**WRITTEN REQUEST:** Send back all the data below, exactly as given.

**MATERIAL SUPPLIED:**

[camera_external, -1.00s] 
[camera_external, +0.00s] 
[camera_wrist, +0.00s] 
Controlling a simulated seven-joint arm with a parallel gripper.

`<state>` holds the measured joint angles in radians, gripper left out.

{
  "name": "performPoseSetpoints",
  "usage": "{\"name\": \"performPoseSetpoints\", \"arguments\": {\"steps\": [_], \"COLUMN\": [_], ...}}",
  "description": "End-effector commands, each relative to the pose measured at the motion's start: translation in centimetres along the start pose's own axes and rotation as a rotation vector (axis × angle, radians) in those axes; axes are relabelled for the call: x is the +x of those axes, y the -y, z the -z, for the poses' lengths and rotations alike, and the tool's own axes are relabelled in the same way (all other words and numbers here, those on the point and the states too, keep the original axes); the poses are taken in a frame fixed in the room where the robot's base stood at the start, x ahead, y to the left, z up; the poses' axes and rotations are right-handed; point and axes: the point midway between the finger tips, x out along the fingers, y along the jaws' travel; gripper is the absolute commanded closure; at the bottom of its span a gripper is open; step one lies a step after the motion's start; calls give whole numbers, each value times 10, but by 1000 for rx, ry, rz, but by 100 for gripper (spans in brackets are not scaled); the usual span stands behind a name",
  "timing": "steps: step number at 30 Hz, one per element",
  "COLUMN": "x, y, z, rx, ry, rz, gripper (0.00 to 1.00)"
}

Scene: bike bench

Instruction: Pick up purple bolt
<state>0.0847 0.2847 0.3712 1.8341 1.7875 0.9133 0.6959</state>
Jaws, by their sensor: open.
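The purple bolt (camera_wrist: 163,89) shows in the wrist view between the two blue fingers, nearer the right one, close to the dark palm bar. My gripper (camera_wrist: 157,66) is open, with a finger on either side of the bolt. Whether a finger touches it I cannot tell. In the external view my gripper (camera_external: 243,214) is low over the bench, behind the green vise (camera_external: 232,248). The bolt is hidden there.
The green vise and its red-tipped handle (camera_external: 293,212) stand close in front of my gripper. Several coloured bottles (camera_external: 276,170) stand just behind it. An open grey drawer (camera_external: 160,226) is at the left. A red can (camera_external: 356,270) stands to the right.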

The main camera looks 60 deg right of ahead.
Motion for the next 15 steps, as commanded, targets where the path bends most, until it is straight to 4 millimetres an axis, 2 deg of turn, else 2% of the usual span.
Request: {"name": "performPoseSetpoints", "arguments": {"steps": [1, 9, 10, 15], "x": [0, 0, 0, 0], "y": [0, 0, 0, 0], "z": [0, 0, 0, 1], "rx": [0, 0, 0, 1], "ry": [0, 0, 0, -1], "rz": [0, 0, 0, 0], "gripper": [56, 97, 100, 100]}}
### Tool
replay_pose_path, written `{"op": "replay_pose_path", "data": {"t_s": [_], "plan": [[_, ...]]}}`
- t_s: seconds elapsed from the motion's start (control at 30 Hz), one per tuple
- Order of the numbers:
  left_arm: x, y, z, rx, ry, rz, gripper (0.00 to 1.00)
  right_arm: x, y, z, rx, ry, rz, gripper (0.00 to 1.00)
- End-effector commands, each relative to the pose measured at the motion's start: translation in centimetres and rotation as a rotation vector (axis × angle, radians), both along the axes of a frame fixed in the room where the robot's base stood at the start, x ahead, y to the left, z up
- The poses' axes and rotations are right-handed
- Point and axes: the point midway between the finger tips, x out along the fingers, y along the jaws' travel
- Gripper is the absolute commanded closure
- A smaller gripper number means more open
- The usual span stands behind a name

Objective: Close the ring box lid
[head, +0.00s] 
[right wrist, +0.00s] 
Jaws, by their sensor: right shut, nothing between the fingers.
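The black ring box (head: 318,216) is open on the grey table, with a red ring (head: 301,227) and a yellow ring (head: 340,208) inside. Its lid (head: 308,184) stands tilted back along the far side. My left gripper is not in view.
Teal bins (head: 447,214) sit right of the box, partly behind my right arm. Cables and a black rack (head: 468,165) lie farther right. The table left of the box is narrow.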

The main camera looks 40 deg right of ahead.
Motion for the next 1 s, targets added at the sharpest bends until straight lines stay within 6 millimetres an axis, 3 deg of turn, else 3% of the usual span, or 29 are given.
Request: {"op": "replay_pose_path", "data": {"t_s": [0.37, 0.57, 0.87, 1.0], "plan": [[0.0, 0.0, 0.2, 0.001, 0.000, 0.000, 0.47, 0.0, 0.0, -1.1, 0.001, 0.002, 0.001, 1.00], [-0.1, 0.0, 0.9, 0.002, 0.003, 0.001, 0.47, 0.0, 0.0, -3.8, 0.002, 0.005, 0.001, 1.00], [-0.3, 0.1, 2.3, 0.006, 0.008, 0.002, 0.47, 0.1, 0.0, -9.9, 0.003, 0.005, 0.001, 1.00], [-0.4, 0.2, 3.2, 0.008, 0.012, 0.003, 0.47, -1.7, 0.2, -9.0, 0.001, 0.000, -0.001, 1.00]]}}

**EXPECTED OUTPUT:**
[camera_external, -1.00s] 
[camera_external, +0.00s] 
[camera_wrist, +0.00s] 
Controlling a simulated seven-joint arm with a parallel gripper.

`<state>` holds the measured joint angles in radians, gripper left out.

{
  "name": "performPoseSetpoints",
  "usage": "{\"name\": \"performPoseSetpoints\", \"arguments\": {\"steps\": [_], \"COLUMN\": [_], ...}}",
  "description": "End-effector commands, each relative to the pose measured at the motion's start: translation in centimetres along the start pose's own axes and rotation as a rotation vector (axis × angle, radians) in those axes; axes are relabelled for the call: x is the +x of those axes, y the -y, z the -z, for the poses' lengths and rotations alike, and the tool's own axes are relabelled in the same way (all other words and numbers here, those on the point and the states too, keep the original axes); the poses are taken in a frame fixed in the room where the robot's base stood at the start, x ahead, y to the left, z up; the poses' axes and rotations are right-handed; point and axes: the point midway between the finger tips, x out along the fingers, y along the jaws' travel; gripper is the absolute commanded closure; at the bottom of its span a gripper is open; step one lies a step after the motion's start; calls give whole numbers, each value times 10, but by 1000 for rx, ry, rz, but by 100 for gripper (spans in brackets are not scaled); the usual span stands behind a name",
  "timing": "steps: step number at 30 Hz, one per element",
  "COLUMN": "x, y, z, rx, ry, rz, gripper (0.00 to 1.00)"
}

Scene: bike bench

Instruction: Pick up purple bolt
<state>0.0847 0.2847 0.3712 1.8341 1.7875 0.9133 0.6959</state>
Jaws, by their sensor: open.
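The purple bolt (camera_wrist: 163,89) shows in the wrist view between the two blue fingers, nearer the right one, close to the dark palm bar. My gripper (camera_wrist: 157,66) is open, with a finger on either side of the bolt. Whether a finger touches it I cannot tell. In the external view my gripper (camera_external: 243,214) is low over the bench, behind the green vise (camera_external: 232,248). The bolt is hidden there.
The green vise and its red-tipped handle (camera_external: 293,212) stand close in front of my gripper. Several coloured bottles (camera_external: 276,170) stand just behind it. An open grey drawer (camera_external: 160,226) is at the left. A red can (camera_external: 356,270) stands to the right.

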The main camera looks 60 deg right of ahead.
Motion for the next 15 steps, as commanded, targets where the path bends most, until it is straight to 4 millimetres an axis, 2 deg of turn, else 2% of the usual span.
Request: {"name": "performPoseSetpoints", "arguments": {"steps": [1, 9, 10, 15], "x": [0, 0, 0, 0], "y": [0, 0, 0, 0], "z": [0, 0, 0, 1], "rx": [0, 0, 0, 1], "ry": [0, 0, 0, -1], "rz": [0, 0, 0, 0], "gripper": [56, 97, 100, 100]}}
### Tool
replay_pose_path, written `{"op": "replay_pose_path", "data": {"t_s": [_], "plan": [[_, ...]]}}`
- t_s: seconds elapsed from the motion's start (control at 30 Hz), one per tuple
- Order of the numbers:
  left_arm: x, y, z, rx, ry, rz, gripper (0.00 to 1.00)
  right_arm: x, y, z, rx, ry, rz, gripper (0.00 to 1.00)
- End-effector commands, each relative to the pose measured at the motion's start: translation in centimetres and rotation as a rotation vector (axis × angle, radians), both along the axes of a frame fixed in the room where the robot's base stood at the start, x ahead, y to the left, z up
- The poses' axes and rotations are right-handed
- Point and axes: the point midway between the finger tips, x out along the fingers, y along the jaws' travel
- Gripper is the absolute commanded closure
- A smaller gripper number means more open
- The usual span stands behind a name

Objective: Close the ring box lid
[head, +0.00s] 
[right wrist, +0.00s] 
Jaws, by their sensor: right shut, nothing between the fingers.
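The black ring box (head: 318,216) is open on the grey table, with a red ring (head: 301,227) and a yellow ring (head: 340,208) inside. Its lid (head: 308,184) stands tilted back along the far side. My left gripper is not in view.
Teal bins (head: 447,214) sit right of the box, partly behind my right arm. Cables and a black rack (head: 468,165) lie farther right. The table left of the box is narrow.

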The main camera looks 40 deg right of ahead.
Motion for the next 1 s, targets added at the sharpest bends until straight lines stay within 6 millimetres an axis, 3 deg of turn, else 3% of the usual span, or 29 are given.
Request: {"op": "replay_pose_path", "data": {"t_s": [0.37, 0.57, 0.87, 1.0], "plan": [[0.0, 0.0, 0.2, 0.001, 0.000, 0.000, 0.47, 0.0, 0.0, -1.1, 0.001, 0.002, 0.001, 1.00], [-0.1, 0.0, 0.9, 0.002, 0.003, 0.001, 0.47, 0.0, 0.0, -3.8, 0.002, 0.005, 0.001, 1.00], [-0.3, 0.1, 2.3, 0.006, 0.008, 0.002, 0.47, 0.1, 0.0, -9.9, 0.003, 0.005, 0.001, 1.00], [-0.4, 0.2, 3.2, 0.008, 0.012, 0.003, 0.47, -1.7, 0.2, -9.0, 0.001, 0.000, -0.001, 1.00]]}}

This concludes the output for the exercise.